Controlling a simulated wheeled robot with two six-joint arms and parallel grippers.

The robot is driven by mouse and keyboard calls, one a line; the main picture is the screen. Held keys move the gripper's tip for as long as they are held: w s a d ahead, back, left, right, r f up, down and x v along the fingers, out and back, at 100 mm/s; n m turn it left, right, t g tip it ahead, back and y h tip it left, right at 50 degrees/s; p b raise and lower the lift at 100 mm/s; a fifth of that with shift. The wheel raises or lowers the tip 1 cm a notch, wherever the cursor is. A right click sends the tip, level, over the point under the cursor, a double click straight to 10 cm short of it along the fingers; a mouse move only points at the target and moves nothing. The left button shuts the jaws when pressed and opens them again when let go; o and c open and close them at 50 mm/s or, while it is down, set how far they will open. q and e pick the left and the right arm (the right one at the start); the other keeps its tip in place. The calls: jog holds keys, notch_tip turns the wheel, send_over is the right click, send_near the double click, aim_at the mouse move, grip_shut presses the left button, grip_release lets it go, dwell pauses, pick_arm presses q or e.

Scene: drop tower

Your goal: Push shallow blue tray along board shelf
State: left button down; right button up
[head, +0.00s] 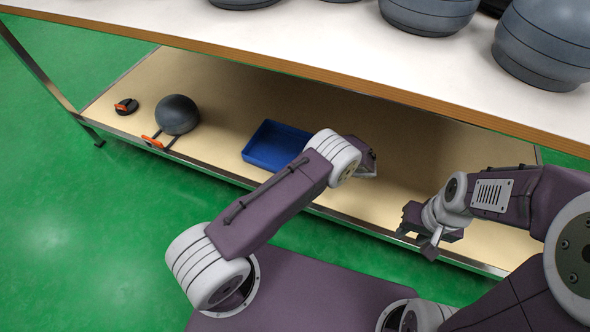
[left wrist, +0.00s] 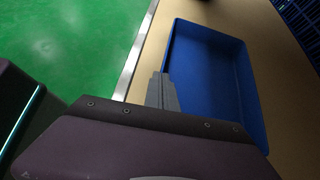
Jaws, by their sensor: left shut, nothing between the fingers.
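The shallow blue tray (head: 275,146) lies empty on the tan board shelf (head: 225,95) under the white tabletop. It fills the middle right of the left wrist view (left wrist: 210,85). My left gripper (left wrist: 161,78) is shut and empty beside the tray's left wall in that view. Its fingertips look close against the wall; I cannot tell whether they touch. My right gripper (head: 420,238) looks open and empty, over the shelf's front edge to the right of the tray.
A dark round ball-like object (head: 177,114) with an orange-ended frame and a small black-and-orange item (head: 126,106) are on the shelf's left part. Grey rounded vessels (head: 430,12) stand on the white tabletop (head: 330,40). A blue slatted crate (left wrist: 303,25) shows beyond the tray.

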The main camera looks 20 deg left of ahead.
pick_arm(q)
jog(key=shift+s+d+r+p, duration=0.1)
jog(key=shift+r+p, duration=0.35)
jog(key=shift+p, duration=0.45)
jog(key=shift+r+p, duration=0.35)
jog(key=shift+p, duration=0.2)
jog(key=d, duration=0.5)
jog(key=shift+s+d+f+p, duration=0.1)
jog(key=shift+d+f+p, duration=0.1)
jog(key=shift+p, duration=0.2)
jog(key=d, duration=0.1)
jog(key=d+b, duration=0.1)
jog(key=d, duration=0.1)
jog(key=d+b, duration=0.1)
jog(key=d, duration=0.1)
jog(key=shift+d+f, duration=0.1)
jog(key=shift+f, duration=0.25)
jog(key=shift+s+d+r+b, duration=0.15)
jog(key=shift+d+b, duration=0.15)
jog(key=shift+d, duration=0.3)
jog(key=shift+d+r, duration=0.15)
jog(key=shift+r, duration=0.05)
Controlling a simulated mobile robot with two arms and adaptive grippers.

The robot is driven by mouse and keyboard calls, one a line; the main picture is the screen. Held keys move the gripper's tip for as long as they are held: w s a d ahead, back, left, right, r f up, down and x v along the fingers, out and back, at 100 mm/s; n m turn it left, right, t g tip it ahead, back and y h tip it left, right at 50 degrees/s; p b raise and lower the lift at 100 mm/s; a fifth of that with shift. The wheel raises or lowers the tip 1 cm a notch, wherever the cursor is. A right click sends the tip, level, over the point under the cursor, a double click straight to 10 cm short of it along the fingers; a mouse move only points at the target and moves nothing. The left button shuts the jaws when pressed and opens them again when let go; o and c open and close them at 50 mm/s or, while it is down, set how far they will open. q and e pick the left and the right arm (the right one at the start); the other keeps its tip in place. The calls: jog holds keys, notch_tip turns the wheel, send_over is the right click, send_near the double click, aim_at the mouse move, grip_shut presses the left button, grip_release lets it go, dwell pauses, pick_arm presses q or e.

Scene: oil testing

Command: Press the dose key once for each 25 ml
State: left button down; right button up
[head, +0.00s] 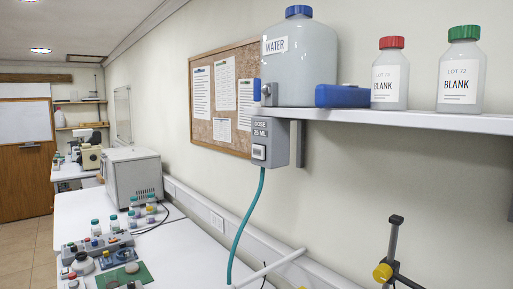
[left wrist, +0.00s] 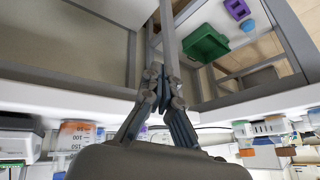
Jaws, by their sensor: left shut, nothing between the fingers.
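The grey dose box (head: 273,138), labelled DOSE 25 ML, hangs under the left end of the shelf. Its pale dose key (head: 258,152) faces the room. A large translucent bottle marked WATER (head: 312,62) stands on the shelf above it, with a blue cap. A teal hose (head: 247,225) runs down from the box. A graduated vessel (left wrist: 76,135) with orange markings shows in the left wrist view. My left gripper (left wrist: 163,74) is shut and empty in that view, away from the dose key. My right gripper is in neither view.
A shelf (head: 430,119) carries a blue box (head: 342,96) and two BLANK bottles, red-capped (head: 390,80) and green-capped (head: 462,75). A stand with a yellow knob (head: 382,272) rises at lower right. Jars and a grey instrument (head: 132,172) crowd the far bench. A green bin (left wrist: 205,45) shows in the wrist view.

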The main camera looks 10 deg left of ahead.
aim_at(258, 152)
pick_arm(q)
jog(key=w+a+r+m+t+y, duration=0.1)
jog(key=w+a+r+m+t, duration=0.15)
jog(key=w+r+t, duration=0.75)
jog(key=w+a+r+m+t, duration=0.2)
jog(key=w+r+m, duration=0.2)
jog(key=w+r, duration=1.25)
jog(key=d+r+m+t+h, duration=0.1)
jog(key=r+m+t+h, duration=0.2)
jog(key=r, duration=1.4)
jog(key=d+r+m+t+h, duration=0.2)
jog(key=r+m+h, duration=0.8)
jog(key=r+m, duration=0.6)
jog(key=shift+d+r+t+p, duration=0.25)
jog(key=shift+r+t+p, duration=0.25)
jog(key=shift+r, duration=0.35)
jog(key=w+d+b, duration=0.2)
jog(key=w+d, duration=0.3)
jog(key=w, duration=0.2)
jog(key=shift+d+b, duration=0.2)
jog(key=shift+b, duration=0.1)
------------------------
Repeat the data exactly, without the pictures.

● **Answer in full**
Controlling a simulated wheeled robot with two six-joint arms and parallel grippers.

The robot is driven by mouse and keyboard calls, one a line; the main picture is the screen. Held keys move the gripper's tip for as long as they are held: w s a d ahead, back, left, right, r f up, down and x v along the fingers, out and back, at 100 mm/s; n m turn it left, right, t g tip it ahead, back and y h tip it left, right at 50 degrees/s; p b raise and lower the lift at 100 mm/s; a fifth of that with shift. The wheel raises or lowers the tip 1 cm a notch, wherever the cursor is. A right click sends the tip, level, over the point under the cursor, a double click straight to 10 cm short of it along the fingers; a mouse move only points at the target and moves nothing. The left button shuts the jaws when pressed and opens them again when let go; o and c open and close them at 50 mm/s or, while it is down, set how far they will open. q and e pick the left and the right arm (the right one at the start); the other keeps its tip in place. The calls: jog holds keys, notch_tip turns the wheel, send_over is the right click, send_near the double click, aim_at the mouse move, grip_shut presses the left button, grip_release lets it go, dwell pauses, pick_arm presses q or e.

Scene: drop tower

Your goal: Push shallow blue tray along board shelf
State: left button down; right button up
[head, +0.00s] 
[left wrist, +0.00s] 
Jaws, by their sensor: left shut, nothing between the fingers.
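The shallow blue tray (head: 275,146) lies empty on the tan board shelf (head: 225,95) under the white tabletop. It fills the middle right of the left wrist view (left wrist: 210,85). My left gripper (left wrist: 161,78) is shut and empty beside the tray's left wall in that view. Its fingertips look close against the wall; I cannot tell whether they touch. My right gripper (head: 420,238) looks open and empty, over the shelf's front edge to the right of the tray.
A dark round ball-like object (head: 177,114) with an orange-ended frame and a small black-and-orange item (head: 126,106) are on the shelf's left part. Grey rounded vessels (head: 430,12) stand on the white tabletop (head: 330,40). A blue slatted crate (left wrist: 303,25) shows beyond the tray.

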The main camera looks 20 deg left of ahead.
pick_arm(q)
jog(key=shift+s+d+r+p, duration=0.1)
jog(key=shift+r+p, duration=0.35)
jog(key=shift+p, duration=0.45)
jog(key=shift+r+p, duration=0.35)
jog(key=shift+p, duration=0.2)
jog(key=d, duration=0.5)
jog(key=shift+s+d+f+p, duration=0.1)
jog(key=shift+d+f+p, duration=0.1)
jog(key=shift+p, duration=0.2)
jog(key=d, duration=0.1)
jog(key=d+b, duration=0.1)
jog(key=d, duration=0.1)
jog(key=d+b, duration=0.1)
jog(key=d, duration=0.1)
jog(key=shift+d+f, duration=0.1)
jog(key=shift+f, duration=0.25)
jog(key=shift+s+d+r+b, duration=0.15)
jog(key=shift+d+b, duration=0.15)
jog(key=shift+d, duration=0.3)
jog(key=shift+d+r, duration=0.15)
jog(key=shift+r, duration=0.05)
Controlling a simulated mobile robot with two arms and adaptive grippers.

The robot is driven by mouse and keyboard calls, one a line; the main picture is the screen. Held keys move the gripper's tip for as long as they are held: w s a d ahead, back, left, right, r f up, down and x v along the fingers, out and back, at 100 mm/s; n m turn it left, right, t g tip it ahead, back and y h tip it left, right at 50 degrees/s; p b raise and lower the lift at 100 mm/s; a fifth of that with shift. The wheel raises or lowers the tip 1 cm a notch, wherever the cursor is. A right click sends the tip, level, over the point under the cursor, a double click straight to 10 cm short of it along the fingers; a mouse move only points at the target and moves nothing. The left button shuts the jaws when pressed and opens them again when let go; o and c open and close them at 50 mm/s or, while it is down, set how far they will open. q and e pick the left and the right arm (the right one at the start); the other keeps its tip in place. The calls: jog holds keys, notch_tip turns the wheel, send_over is the right click, send_near the double click, aim_at the mouse move, grip_shut presses the left button, grip_release lets it go, dwell pauses, pick_arm presses q or e.

Scene: oil testing

Command: Press the dose key once for each 25 ml
State: left button down; right button up
[head, +0.00s] 
[left wrist, +0.00s] 
Jaws, by their sensor: left shut, nothing between the fingers.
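The grey dose box (head: 273,138), labelled DOSE 25 ML, hangs under the left end of the shelf. Its pale dose key (head: 258,152) faces the room. A large translucent bottle marked WATER (head: 312,62) stands on the shelf above it, with a blue cap. A teal hose (head: 247,225) runs down from the box. A graduated vessel (left wrist: 76,135) with orange markings shows in the left wrist view. My left gripper (left wrist: 163,74) is shut and empty in that view, away from the dose key. My right gripper is in neither view.
A shelf (head: 430,119) carries a blue box (head: 342,96) and two BLANK bottles, red-capped (head: 390,80) and green-capped (head: 462,75). A stand with a yellow knob (head: 382,272) rises at lower right. Jars and a grey instrument (head: 132,172) crowd the far bench. A green bin (left wrist: 205,45) shows in the wrist view.

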The main camera looks 10 deg left of ahead.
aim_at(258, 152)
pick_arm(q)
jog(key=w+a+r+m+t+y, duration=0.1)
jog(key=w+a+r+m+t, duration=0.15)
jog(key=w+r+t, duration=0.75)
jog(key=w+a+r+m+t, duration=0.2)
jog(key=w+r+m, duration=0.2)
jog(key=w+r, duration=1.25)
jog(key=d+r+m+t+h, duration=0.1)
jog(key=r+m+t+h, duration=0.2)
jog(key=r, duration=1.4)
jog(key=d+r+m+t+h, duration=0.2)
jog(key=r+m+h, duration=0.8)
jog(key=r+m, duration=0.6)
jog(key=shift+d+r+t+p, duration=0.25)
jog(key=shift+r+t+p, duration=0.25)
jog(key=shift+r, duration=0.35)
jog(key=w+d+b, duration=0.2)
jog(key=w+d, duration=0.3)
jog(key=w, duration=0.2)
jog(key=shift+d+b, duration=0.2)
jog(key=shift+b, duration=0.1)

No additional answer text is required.